Contemporary art to be taken to a new high



A painting by the Italian artist Marco Del Re.

Born in Guangzhou in 1978, Wen spent four years studying at the Affiliated Middle School of the Guangzhou Academy of Fine Art (GAFA). She continued studying graphic design at the GAFA in 1998.

While still in her first year in college, she started a graphic design company with her brother in Guangzhou in 1998. She remains a shareholder of the company today.

When she graduated from the GAFA in 2002, she originally planned to pursue further studies in the United States. But after receiving three months’ training in France, she chose to go to Paris at the end of that year.

After working part-time as a graphic designer in a publishing house in Paris for one and a half years, she decided to sit an entrance examination for Christie’s Education in Paris in September 2005.

Founded in 1978, Christie’s Education is the educational arm of the world’s major auction house, which provides high quality education in art history, connoisseurship and the art market through hands-on experience.

Among the 30 students from all over the world who were admitted into Christie’s Education that year, she was the only one — and also the first — from the Chinese mainland.

After one year of intensive training and study, Wen obtained a diploma in art history from the Renaissance to the 1940’s from Christie’s college in July 2006.

“The biggest benefit I reaped from my study at Christie’s Education was that I had cultivated a critical eye for judging a work of art,” she said.

While studying at Christie’s, Wen visited the Louvre more than 100 times to examine various collections there.

“At the beginning of my study, I was often required to stay and examine a work of art for at least three hours before writing a report,” she said.

“But now it takes me only 10 minutes to judge a work of art and another 20 minutes to write a critical review on the beauty and quality of the work,” she said.

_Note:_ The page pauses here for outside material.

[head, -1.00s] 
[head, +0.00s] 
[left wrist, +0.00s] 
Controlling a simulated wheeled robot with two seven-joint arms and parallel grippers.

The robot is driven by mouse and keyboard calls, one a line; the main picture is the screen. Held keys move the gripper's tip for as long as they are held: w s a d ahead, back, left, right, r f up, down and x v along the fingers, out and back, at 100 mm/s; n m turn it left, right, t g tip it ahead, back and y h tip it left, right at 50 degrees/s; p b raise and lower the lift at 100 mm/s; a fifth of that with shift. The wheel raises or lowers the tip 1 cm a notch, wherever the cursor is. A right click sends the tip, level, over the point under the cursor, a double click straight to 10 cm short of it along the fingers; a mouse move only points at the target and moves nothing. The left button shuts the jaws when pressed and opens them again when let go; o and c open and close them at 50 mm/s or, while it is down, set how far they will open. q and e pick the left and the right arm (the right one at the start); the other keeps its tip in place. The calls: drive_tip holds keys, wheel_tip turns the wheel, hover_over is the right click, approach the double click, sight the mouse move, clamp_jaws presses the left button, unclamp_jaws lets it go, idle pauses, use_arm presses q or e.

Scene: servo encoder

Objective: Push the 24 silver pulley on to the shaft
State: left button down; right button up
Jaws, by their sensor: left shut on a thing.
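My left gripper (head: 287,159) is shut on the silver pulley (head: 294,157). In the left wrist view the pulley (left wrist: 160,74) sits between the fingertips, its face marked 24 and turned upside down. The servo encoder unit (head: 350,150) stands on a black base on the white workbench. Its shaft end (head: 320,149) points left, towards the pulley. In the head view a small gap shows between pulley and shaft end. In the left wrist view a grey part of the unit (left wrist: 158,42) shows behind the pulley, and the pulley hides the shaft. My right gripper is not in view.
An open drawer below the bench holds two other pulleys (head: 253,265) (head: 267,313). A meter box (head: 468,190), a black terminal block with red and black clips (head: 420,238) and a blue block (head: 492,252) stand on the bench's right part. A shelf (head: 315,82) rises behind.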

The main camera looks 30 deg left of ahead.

After graduating from Christie’s Education in July 2006, Wen worked as an intern at Christie’s France, in Paris for three months and then in the Loft Gallery for one year before returning to Guangzhou in October 2007.

“On my first day at Christie’s Education, I began to consider going back to South China and opening my own gallery here,” she said.

With the help of her brother, her dream finally came true in Guangzhou in December 2007. And with the help of the Art de Vivre in the SZSA, she opened her gallery in Shenzhen last month.